Неведомый критик и не подозревал, что расхожая фраза о «лебединой песне» станет пророческой.

Варя Панина умерла в возрасте 39 лет от сердечного приступа прямо в своей гримерке. Случилось это в июне 1911 года.

Из газеты «Театр» от июня 1911 года:

«Во вторник похоронили Варю Панину, последнюю блестящую представительницу настоящего цыганского жанра, любимицу Москвы. На похоронах, кроме многочисленных поклонников, присутствовали представители высшего чиновничества, элита артистического и театрального мира, титулованные особы… Гроб “царицы романса” утопал в цветах.

Она пережила смерть самых близких людей – сначала мужа, затем матери и брата. Сиротами остались пятеро ее детей.

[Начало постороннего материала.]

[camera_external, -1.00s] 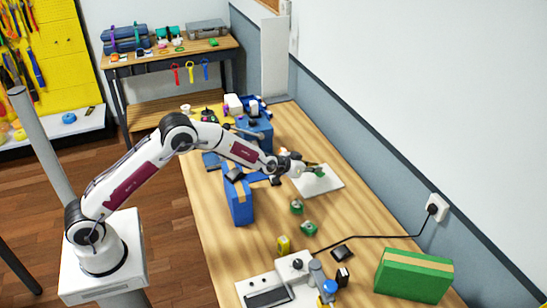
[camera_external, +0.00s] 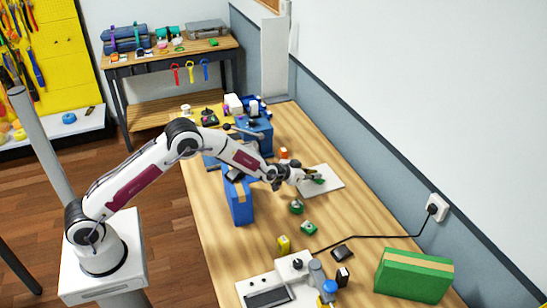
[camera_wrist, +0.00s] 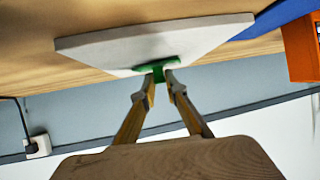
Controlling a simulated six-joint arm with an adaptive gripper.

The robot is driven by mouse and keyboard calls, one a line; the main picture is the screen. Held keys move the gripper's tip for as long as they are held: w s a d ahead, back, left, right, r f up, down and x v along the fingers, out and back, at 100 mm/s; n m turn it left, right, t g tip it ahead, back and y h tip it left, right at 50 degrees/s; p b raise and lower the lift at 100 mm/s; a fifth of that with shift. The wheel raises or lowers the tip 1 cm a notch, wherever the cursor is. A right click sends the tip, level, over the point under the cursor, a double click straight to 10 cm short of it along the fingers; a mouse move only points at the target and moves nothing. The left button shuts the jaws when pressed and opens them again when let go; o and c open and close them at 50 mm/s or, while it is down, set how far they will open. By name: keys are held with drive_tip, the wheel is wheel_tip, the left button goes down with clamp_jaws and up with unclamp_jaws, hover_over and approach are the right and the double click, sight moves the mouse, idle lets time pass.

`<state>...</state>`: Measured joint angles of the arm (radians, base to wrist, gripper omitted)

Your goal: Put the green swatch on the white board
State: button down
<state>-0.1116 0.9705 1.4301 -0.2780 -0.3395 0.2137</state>
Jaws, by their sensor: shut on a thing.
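The white board (camera_external: 332,184) lies flat on the wooden table, toward the wall side. In the wrist view the white board (camera_wrist: 110,50) fills the upper middle. My gripper (camera_external: 313,178) is over the board, with its fingers pointing toward the wall. It is shut on the green swatch (camera_external: 319,181). In the wrist view the green swatch (camera_wrist: 157,67) is between the fingertips of my gripper (camera_wrist: 160,78) and overlaps the board's edge. I cannot tell whether the swatch touches the board. The fingertips hide part of the swatch.
A blue box (camera_external: 239,203) stands left of the board. A black cord (camera_external: 385,236) runs to the wall socket.

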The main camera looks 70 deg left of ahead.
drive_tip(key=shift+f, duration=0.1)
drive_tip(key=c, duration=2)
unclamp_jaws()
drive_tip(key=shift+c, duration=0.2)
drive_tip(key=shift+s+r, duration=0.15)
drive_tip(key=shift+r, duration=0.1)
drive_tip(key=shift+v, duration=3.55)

Похоронили Варю Панину на Ваганьковском кладбище».

Вундеркинд

…Медленно кружатся листья осенние,

Ветер в окошко стучит…

Память о тех счастливых мгновениях

Душу мою бередит…

Из репертуара К. Сорокиной. Слова М. Пугачева

После скоропостижной кончины «божественной» Вари Паниной на эстраде образовался определенный вакуум, ведь закатилась звезда первой величины. Импресарио резво принялись искать новые таланты. Уже осенью 1911 года на эстраде появилась, как писали газеты, «наследница Вари Паниной» юная певица Катюша Сорокина.

На момент дебюта артистке едва-едва сровнялось… 13 лет.

Однако это не помешало ребенку-индиго завоевать подлинный зрительский успех.

Газета «Копейка», январь 1912 года:

«Вчерашний концерт малолетней цыганской примадонны Катюши Сорокиной привлек в Большой зал консерватории довольно много публики. Маленькая примадонна, несмотря на то, что она дает в Москве всего лишь второй концерт, уже успела стяжать известность. Ею интересуются, ее разглядывают в бинокль, о ней спорят. Аккомпанировали молодой певице ее дядя Н. Д. Дулькевич и ее брат – Сережа Сорокин»[11]11
  Сергей Сорокин (1895–1973) – гитарист-виртуоз, заслуженный артист РСФСР.


[Закрыть]
.

К сожалению, грянувшие перемены в обществе не позволили яркому таланту проявиться в полной мере. И хотя до конца своей долгой жизни певица оставалась связана со сценой, насладиться былым успехом ей больше не пришлось.

От ее родственника скрипача-виртуоза Алексея Васильевича Дулькевича я узнал, что весной 1966 года в журнале «Наш современник» каким-то невероятным образом был опубликован монолог певицы, оказавшийся бесценным свидетельством о времени, традициях старой эстрады, быте и нравах цыганских хоров старого Петербурга.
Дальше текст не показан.